Excerpt from a dataset
__________
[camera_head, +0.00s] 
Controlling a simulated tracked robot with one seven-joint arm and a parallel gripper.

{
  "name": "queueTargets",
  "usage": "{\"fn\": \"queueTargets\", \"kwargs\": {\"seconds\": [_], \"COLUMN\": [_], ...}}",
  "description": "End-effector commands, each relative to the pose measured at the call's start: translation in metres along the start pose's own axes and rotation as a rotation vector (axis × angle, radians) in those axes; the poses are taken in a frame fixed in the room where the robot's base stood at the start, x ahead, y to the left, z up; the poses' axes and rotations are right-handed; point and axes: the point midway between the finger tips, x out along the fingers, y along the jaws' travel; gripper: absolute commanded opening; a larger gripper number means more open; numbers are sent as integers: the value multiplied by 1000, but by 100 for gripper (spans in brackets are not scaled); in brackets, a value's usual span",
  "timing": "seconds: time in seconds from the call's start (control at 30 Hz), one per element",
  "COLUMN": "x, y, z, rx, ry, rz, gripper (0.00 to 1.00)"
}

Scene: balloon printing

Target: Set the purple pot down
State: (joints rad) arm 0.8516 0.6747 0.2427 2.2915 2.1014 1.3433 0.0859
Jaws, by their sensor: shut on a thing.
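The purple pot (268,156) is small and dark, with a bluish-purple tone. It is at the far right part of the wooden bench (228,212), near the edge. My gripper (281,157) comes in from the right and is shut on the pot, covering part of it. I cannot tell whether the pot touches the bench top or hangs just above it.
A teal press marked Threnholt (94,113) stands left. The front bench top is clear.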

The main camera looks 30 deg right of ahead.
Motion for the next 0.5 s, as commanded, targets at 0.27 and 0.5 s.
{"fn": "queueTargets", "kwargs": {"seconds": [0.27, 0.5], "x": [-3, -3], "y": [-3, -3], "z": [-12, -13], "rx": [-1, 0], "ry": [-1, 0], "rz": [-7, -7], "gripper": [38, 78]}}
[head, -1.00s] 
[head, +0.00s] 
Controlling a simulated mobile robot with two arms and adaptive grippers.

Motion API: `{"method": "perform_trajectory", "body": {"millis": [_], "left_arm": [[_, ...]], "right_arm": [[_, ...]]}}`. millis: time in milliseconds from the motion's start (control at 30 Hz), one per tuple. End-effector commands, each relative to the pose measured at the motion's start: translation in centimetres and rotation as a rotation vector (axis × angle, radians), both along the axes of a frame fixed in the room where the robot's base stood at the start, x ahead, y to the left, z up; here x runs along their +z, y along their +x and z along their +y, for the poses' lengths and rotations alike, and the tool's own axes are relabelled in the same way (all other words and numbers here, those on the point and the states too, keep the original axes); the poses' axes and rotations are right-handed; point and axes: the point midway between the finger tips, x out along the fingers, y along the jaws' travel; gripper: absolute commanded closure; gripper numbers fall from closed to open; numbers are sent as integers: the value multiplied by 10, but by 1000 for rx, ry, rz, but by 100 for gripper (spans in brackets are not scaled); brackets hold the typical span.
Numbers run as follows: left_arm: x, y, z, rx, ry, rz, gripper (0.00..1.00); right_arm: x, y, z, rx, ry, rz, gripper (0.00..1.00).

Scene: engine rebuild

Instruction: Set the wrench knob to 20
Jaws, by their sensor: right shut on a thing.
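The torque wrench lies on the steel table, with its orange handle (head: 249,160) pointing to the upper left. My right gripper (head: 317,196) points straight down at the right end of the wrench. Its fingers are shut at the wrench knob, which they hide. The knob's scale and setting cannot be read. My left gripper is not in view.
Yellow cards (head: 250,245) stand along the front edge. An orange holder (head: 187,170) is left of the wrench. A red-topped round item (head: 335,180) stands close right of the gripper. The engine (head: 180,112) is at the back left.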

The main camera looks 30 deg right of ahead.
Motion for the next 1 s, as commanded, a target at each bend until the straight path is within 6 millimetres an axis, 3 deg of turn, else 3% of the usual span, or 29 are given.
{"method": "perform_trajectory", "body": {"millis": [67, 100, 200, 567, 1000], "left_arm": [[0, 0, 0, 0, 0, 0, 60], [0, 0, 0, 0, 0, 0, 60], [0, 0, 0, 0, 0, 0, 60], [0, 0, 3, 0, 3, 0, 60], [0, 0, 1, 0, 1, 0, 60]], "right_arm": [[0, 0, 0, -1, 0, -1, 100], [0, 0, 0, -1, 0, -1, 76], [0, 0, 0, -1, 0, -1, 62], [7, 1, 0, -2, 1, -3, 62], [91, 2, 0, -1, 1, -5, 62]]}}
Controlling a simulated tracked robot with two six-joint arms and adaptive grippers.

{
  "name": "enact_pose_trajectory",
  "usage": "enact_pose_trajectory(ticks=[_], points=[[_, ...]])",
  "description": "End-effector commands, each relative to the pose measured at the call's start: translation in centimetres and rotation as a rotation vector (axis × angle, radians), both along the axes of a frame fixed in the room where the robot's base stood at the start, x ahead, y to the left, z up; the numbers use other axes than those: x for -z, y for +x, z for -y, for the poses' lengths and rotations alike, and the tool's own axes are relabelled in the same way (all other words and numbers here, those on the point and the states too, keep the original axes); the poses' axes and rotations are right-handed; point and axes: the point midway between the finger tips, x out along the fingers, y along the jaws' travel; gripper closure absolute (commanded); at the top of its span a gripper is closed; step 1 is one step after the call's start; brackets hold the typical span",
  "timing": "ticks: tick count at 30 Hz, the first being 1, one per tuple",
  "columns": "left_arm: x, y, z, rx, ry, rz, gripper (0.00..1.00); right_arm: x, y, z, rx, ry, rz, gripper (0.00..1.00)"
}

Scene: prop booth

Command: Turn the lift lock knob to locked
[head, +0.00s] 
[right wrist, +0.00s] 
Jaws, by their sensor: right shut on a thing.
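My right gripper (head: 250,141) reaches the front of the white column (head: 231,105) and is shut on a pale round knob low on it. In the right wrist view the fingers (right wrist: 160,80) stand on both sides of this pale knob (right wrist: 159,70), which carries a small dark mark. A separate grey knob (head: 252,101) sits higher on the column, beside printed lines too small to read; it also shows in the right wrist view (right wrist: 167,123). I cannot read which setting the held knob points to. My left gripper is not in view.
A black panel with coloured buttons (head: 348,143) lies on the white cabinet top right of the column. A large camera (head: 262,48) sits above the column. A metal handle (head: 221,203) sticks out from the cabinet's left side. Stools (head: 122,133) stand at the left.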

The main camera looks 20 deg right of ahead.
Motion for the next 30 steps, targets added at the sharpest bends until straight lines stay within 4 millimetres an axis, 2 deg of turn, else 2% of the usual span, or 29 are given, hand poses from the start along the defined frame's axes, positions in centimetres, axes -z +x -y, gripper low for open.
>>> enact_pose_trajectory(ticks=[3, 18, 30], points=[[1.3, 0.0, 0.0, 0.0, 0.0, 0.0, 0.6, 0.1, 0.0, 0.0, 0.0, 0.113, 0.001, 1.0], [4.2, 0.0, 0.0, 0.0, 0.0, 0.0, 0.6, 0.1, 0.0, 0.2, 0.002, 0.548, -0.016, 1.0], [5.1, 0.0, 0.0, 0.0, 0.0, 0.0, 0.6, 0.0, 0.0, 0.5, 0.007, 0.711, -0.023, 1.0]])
__________
- _Work to do_
Starting at the first line of the entries above, please extract each line up to and including the line with "translation in metres", unchanged, and add nothing.

- _Output below_
[camera_head, +0.00s] 
Controlling a simulated tracked robot with one seven-joint arm and a parallel gripper.

{
  "name": "queueTargets",
  "usage": "{\"fn\": \"queueTargets\", \"kwargs\": {\"seconds\": [_], \"COLUMN\": [_], ...}}",
  "description": "End-effector commands, each relative to the pose measured at the call's start: translation in metres along the start pose's own axes and rotation as a rotation vector (axis × angle, radians) in those axes; the poses are taken in a frame fixed in the room where the robot's base stood at the start, x ahead, y to the left, z up; the poses' axes and rotations are right-handed; point and axes: the point midway between the finger tips, x out along the fingers, y along the jaws' travel; gripper: absolute commanded opening; a larger gripper number means more open; numbers are sent as integers: the value multiplied by 1000, but by 100 for gripper (spans in brackets are not scaled); in brackets, a value's usual span",

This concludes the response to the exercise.